● **Data extract**:
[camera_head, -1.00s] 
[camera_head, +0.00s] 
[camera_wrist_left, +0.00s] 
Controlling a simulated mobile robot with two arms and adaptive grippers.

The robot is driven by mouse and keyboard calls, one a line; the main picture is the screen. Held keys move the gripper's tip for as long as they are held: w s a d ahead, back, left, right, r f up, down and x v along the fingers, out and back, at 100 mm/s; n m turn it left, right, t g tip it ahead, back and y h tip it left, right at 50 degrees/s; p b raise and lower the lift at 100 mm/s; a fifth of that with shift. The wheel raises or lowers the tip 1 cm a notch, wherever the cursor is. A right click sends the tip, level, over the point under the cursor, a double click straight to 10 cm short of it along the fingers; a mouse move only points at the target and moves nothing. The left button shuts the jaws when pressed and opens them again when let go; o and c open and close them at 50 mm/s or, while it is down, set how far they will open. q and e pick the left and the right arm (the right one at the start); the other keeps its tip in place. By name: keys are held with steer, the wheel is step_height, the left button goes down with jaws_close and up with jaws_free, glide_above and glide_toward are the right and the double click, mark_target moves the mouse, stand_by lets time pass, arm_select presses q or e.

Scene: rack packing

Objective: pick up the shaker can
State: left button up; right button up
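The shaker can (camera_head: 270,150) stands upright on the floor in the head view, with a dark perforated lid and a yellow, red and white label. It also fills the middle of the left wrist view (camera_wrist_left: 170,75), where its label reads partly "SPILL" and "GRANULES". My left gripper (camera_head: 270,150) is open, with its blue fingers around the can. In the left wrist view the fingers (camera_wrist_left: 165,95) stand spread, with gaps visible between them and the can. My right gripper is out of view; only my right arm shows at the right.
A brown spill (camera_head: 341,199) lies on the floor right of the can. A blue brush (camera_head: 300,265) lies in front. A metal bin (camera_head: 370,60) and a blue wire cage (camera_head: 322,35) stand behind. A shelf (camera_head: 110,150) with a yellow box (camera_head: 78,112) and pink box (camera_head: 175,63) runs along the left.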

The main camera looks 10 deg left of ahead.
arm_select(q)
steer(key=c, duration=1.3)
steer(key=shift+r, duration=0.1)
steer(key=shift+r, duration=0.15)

● **Given exercise**:
Quote exactly the lines running from the line with "[camera_head, +0.00s]" through the line with "Controlling a simulated", both ends included, and nothing more.

● **Exercise solution**:
[camera_head, +0.00s] 
[camera_wrist_left, +0.00s] 
Controlling a simulated mobile robot with two arms and adaptive grippers.

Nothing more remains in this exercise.